>>>>>

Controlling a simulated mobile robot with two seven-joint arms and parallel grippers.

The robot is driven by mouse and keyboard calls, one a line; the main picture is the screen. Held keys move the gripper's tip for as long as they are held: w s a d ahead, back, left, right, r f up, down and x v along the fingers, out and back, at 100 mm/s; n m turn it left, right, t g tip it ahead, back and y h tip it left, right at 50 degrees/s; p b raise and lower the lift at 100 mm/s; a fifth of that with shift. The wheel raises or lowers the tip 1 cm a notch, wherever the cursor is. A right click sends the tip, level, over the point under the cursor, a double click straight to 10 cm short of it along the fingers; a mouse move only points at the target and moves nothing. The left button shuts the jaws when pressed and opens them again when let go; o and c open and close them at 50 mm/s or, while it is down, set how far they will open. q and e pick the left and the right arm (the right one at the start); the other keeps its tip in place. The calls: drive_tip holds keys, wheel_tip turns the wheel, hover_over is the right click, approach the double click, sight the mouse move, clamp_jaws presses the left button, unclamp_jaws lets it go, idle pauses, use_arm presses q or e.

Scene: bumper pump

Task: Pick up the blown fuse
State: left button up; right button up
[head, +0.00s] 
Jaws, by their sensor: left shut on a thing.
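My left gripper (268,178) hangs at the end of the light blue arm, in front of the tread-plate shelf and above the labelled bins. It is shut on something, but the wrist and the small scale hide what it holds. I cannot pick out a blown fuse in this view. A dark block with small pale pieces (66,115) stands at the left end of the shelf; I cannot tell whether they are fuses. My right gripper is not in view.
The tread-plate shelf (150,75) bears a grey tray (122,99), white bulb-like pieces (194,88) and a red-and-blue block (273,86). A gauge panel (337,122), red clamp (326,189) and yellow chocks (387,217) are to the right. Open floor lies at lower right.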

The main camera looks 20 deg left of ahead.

<<<<<

* What is needed: Write out only the final block of lines, starting at the line with "Task: Pick up the blown fuse" and running to the end of the material.

* Answer to the problem:
Task: Pick up the blown fuse
State: left button up; right button up
[head, +0.00s] 
Jaws, by their sensor: left shut on a thing.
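My left gripper (268,178) hangs at the end of the light blue arm, in front of the tread-plate shelf and above the labelled bins. It is shut on something, but the wrist and the small scale hide what it holds. I cannot pick out a blown fuse in this view. A dark block with small pale pieces (66,115) stands at the left end of the shelf; I cannot tell whether they are fuses. My right gripper is not in view.
The tread-plate shelf (150,75) bears a grey tray (122,99), white bulb-like pieces (194,88) and a red-and-blue block (273,86). A gauge panel (337,122), red clamp (326,189) and yellow chocks (387,217) are to the right. Open floor lies at lower right.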

The main camera looks 20 deg left of ahead.

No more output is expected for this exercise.